À la fin de votre livre, vous écrivez à propos de la banlieue parisienne : « C’est bien ici que se jouent la société et la métropole de demain, et l’avenir est encore ouvert ». Qu’entendez-vous par là ?
La région parisienne est un territoire mondialisé. Se côtoient des groupes d’origines très différentes, des immigratIons africaines, asiatiques, chinoises, indiennes, d’Europe de l’Est. Il me semble que la ville de demain sera de plus en plus mondialisée et vivra de ces échanges. Ces différentes populations vivent déjà ensemble en banlieue alors qu’à l’inverse, Paris est de plus en plus homogène socialement.

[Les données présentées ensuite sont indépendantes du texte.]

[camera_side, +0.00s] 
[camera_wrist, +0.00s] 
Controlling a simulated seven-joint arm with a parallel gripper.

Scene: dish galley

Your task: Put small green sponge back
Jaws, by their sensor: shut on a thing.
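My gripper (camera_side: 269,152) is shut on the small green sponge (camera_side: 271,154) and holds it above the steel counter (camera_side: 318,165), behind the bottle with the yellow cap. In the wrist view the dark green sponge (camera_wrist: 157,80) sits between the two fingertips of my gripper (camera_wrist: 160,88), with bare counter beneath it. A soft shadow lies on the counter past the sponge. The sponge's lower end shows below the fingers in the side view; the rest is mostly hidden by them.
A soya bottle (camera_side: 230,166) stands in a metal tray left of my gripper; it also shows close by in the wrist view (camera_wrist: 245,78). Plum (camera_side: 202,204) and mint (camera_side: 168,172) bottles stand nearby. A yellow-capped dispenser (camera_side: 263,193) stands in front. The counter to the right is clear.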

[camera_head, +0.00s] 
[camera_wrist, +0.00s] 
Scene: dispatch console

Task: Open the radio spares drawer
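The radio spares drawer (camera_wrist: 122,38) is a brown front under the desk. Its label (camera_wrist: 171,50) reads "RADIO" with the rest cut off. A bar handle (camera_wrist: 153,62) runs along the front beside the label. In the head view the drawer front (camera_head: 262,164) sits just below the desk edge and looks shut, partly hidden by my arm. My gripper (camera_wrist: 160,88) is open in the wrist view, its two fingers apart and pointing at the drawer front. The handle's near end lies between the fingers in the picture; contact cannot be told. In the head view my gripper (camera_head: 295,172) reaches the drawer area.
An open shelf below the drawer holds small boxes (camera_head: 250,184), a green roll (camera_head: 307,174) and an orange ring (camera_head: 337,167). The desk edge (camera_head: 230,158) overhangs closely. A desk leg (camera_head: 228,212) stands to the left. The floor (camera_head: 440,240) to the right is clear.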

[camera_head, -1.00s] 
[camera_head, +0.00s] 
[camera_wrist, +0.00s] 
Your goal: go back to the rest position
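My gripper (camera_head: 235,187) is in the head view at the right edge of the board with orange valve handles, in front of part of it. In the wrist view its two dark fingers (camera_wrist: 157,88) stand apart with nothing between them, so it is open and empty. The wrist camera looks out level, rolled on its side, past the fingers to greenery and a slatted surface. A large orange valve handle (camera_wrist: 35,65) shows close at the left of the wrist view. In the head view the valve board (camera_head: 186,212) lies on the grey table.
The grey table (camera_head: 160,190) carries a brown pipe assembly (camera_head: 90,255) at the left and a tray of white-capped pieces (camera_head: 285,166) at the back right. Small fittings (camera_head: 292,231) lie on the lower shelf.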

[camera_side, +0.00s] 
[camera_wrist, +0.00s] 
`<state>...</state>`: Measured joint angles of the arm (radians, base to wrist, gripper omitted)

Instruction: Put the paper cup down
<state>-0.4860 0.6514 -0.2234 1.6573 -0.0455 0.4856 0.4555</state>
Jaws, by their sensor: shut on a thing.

La métropole de demain est aussi une métropole où s’inventent de nouveaux rapports à l’agriculture. Je raconte dans le livre comment se recréent des formes d’agriculture écologique dans la ville. Il y a des enjeux écologiques importants qui se jouent en banlieue.
Quand je dis que j’espère que l’avenir est encore ouvert, j’espère qu’un certain nombre de revendications, de nouvelles pratiques, de nouvelles façons de vivre qui se développent dans cette métropole seront entendues et que le Grand Paris ne va pas jouer comme un grand rouleau compresseur qui s’appuie sur de l’immobilier privé et des logiques de gentrification. Pendant le confinement, il y eu toute une série de formes de solidarité qui se sont développées dans les quartiers populaires, issus d’initiatives des habitants ou de petites associations qui font vivre ces quartiers et que l’on entend pas en général. Or toutes les opérations de rénovation urbaine se sont très peu appuyées sur cette parole des habitants qui montrent pourtant aujourd’hui à quel point ils permettent de résister à la crise. J’espère que l’on pourra entendre toutes ces voix qui aujourd’hui font la métropole.